Jonathan Mason mentored Wright several years ago when he was a student at Edison High School in Minneapolis and Mason was a youth development specialist. Mason remembers a charming youth to whom he became very attached.

“I just loved his personality,” Mason said, recalling that Wright hoped to own a business someday.

“He was someone who had a future. Daunte was funny, he was lively,” Mason said. “He was the center of attention. He had a very, very welcoming personality. He would joke with you back and forth.

“It hurts my heart to see the young people I worked with gunned down.”

Dallas Bryant, one of Wright’s six siblings, said his brother was “a good kid.

“He was an amazing uncle and a wonderful father” to his son, Daunte Jr., Bryant said. “Just your average 20-year-old. He liked to drive around, listen to music.”

“He was goofy and funny,” said Della Knight, a family friend. “I love him.”

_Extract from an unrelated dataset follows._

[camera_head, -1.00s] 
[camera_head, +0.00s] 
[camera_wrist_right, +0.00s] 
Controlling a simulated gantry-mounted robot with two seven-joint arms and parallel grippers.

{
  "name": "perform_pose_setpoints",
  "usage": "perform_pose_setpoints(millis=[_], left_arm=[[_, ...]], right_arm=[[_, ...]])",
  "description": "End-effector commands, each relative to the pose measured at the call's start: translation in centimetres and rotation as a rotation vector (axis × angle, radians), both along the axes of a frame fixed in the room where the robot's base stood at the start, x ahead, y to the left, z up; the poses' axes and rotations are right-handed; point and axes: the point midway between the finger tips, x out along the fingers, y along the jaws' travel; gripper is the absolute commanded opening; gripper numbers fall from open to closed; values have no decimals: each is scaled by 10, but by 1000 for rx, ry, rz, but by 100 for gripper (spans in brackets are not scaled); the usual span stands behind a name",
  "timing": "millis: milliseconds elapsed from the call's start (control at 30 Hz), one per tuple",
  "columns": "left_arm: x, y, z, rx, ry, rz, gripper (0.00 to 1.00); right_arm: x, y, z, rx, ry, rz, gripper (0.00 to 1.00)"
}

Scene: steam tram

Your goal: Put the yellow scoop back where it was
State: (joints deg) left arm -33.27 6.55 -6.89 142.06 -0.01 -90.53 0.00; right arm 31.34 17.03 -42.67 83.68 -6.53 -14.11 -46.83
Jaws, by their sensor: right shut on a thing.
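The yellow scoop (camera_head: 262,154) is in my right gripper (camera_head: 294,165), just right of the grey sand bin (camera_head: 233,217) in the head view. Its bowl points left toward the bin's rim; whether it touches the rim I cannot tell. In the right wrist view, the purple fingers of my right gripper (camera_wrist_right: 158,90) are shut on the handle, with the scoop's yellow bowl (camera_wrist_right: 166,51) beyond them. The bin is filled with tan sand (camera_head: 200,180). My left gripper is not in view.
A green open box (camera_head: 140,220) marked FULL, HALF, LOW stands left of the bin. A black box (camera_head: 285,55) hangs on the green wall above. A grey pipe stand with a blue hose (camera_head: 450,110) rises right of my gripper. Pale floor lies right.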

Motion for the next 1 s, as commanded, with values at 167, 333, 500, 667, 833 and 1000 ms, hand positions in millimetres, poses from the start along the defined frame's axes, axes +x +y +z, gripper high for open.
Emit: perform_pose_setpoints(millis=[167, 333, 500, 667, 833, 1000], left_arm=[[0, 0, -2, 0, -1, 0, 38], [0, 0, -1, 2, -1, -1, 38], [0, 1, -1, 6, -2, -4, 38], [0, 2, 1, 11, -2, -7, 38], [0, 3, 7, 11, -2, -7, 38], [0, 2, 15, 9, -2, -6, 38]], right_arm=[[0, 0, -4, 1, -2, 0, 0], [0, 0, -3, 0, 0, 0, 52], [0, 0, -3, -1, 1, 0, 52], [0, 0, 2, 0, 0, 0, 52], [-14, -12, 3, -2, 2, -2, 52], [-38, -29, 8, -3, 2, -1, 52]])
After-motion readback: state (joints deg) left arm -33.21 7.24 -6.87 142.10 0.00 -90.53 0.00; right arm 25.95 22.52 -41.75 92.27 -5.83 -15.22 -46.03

Mason said he and Wright, along with other young Black men, often talked about how to handle interactions with the police.”He was afraid police would do something like this to him,” Mason said. “We talked about this daily. We talked about police brutality. We talk about these things in the Black community.

“Those little things will maybe haunt me,” he continued. “That maybe I didn’t talk to him about the air freshener.” Police cited an air freshener hanging from a mirror when they pulled him over.

“The reality is, Daunte is still a young man, he’s under 21. He had a huge future and it was snatched because of a huge mistake.”